As Developmental Psychology was the research area that first made me realise my interest in Psychology; I was excited to interview Dr. Brenda Todd, who specialises in Developmental Psychology. Some of the research areas that Brenda is interested in are parent-infant communication and lateral biases in behaviour, particularly the left cradling bias.
Brenda started University as a Mature Student, and studied Applied Psychology at Sussex University. Although Brenda was not sure what she wanted to do when she was studying. She had two sons and knew she already had an interest in Developmental Psychology. One of the things that attracted Brenda to Developmental Psychology was the potential for helping people when they are young, whether that was by ensuring good systems are in place or on an individual level.
I guessed that there would be some challenges in Developmental Psychology as it can contain sensitive topics. The most challenging aspect of the job for Brenda comes from gently supporting the parents and educators so they can give the best help to the children they are looking after. Sometimes the parents that Brenda works with have very difficult circumstances to deal with. For example, one of the groups that Brenda has worked with most recently were refugee parents, and Brenda helps people to do the best job that they can as parents.
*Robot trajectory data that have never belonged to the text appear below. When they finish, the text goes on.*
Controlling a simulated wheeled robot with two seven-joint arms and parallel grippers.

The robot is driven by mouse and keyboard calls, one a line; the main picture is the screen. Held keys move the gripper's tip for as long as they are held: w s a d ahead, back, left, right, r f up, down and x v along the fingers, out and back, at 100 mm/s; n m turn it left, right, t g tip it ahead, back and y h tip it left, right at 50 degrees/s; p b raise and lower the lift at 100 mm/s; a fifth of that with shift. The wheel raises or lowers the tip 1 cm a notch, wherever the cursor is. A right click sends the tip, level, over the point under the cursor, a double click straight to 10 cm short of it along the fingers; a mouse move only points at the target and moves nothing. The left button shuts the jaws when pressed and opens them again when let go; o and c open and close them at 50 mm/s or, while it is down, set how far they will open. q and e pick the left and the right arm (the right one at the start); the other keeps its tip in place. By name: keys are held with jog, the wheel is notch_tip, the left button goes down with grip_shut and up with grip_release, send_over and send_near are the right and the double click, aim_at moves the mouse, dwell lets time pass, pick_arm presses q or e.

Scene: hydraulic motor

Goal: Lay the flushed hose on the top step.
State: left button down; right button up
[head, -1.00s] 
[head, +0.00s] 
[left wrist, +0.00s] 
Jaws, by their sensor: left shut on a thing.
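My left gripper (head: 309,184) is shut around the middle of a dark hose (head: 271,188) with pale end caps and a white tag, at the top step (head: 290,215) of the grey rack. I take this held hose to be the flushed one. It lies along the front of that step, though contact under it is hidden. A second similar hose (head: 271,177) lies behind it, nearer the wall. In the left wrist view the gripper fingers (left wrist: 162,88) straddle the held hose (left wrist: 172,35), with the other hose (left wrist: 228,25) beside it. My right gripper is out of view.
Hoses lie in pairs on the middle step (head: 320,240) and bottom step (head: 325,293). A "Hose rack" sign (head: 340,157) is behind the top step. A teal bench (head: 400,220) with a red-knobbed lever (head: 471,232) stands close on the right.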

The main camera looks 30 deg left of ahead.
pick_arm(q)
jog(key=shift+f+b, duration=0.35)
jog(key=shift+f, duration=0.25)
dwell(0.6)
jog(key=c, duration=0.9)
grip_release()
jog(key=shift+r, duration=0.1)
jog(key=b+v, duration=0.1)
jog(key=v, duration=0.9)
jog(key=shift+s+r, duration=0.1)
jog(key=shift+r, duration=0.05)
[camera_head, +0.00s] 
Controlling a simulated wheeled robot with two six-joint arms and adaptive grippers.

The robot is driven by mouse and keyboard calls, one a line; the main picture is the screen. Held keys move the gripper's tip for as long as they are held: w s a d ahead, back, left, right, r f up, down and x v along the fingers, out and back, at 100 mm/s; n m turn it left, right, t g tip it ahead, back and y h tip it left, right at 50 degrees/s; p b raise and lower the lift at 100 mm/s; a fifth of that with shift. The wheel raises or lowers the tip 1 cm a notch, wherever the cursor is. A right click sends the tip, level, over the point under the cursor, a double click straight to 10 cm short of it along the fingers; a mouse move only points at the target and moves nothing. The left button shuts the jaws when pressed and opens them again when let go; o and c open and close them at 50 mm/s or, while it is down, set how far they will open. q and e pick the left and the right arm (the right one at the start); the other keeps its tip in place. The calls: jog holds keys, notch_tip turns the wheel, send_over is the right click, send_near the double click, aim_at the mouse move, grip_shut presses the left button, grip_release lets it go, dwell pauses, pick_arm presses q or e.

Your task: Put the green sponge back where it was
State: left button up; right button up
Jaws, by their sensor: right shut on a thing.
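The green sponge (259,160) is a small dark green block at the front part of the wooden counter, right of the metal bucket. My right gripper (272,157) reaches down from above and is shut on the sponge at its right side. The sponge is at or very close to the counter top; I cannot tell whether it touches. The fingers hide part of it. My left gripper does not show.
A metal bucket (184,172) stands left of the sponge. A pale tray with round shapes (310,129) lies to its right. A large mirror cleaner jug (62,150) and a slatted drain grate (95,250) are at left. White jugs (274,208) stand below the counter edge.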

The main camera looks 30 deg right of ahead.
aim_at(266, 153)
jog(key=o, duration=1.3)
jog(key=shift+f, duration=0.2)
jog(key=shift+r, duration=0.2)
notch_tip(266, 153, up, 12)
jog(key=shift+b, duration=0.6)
The best part of the job for Brenda is when she sees that her help is appreciated and is working.
Another part of her role that Brenda loves is supporting her students and hearing their outcomes. Her PhD student Sarah Tommessen has recently received her award, and now is in employment. Brenda is very proud seeing that after all the work they have achieved together; her student is now ready to take on wonderful work. Brenda also had exciting news about her research topic on gender differences in toy preferences. Brenda has someone from the Disney Company coming to see her to talk about her research. She has also been mentioned in an article in the New York Times, and a German newspaper quite recently.
“The research has had huge media attention, and yet it is quite an easy study to do but it has hit public sensitivities. Everybody is interested whether they are parents or not, they’re curious about where those differences comes from.”
Brenda is incredibly excited about the growing interest in her studies. However, she mentioned that her opportunity to work with mothers that have been trafficked into the countries, and their babies who were under 6 months old is what she is most proud of. As it was wonderful to see their ability to be good mothers in the most difficult circumstances imaginable.
“I think that is my most memorable study. Together with my student Sarah Thompson, we have done the most good.”
At the end of the interview, I asked Brenda if she had the chance would she start she all over again, and choose a different career path. Brenda replied no, as she doesn’t believe she could resist. Brenda used to be a Company Director for a Marine Salvage Company and although she has enjoyed the variety of her working life, the only thing she would change is switching to Psychology a bit earlier.
Brenda’s Advice to Students:
“My advice would be to make decisions early, be confident about what they would like to do with their Psychology degree and not wait until the end as I did. To think about which groups of people they would like to work with, but also be really open about where a psychology degree can take you. The wide range of employment that you can get with a Psychology degree.”
Do you prefer sunrises or sunsets? I like the energy and excitement of a sunrise.
If you could change anything about yourself what would it be? Would like to be taller.
Favourite movie genre? Old fashioned black and white movies.